◆ TASK DETAILS
Below is a listing; write it out exactly and drop any images from it.

◆ SOURCE MATERIAL
==*==

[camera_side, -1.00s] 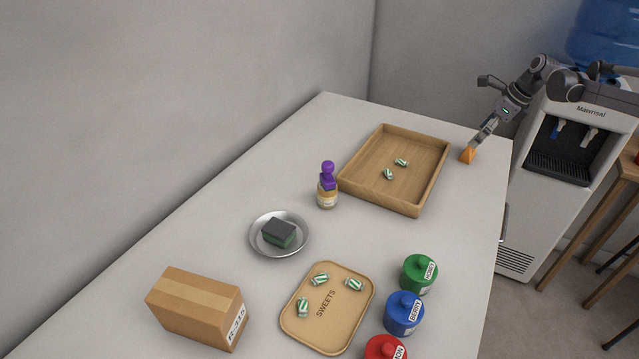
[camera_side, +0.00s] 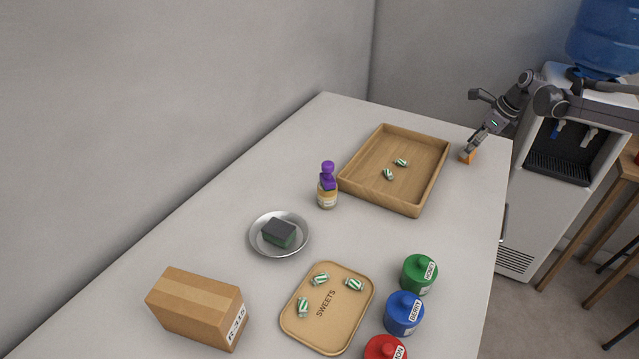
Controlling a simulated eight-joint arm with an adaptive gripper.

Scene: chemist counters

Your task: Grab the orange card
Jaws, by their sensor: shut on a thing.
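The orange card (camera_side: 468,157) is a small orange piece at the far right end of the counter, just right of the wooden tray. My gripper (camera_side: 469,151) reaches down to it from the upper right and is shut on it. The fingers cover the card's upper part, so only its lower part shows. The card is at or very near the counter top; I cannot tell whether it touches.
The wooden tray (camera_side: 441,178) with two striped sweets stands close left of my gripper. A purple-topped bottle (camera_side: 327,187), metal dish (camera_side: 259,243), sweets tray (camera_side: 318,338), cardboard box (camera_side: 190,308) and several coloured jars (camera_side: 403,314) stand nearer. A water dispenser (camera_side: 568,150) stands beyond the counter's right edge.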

==*==

◆ ANSWER TO THIS EXERCISE
[camera_side, -1.00s] 
[camera_side, +0.00s] 
Controlling a simulated eight-joint arm with an adaptive gripper.

Scene: chemist counters

Your task: Grab the orange card
Jaws, by their sensor: shut on a thing.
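The orange card (camera_side: 468,157) is a small orange piece at the far right end of the counter, just right of the wooden tray. My gripper (camera_side: 469,151) reaches down to it from the upper right and is shut on it. The fingers cover the card's upper part, so only its lower part shows. The card is at or very near the counter top; I cannot tell whether it touches.
The wooden tray (camera_side: 441,178) with two striped sweets stands close left of my gripper. A purple-topped bottle (camera_side: 327,187), metal dish (camera_side: 259,243), sweets tray (camera_side: 318,338), cardboard box (camera_side: 190,308) and several coloured jars (camera_side: 403,314) stand nearer. A water dispenser (camera_side: 568,150) stands beyond the counter's right edge.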

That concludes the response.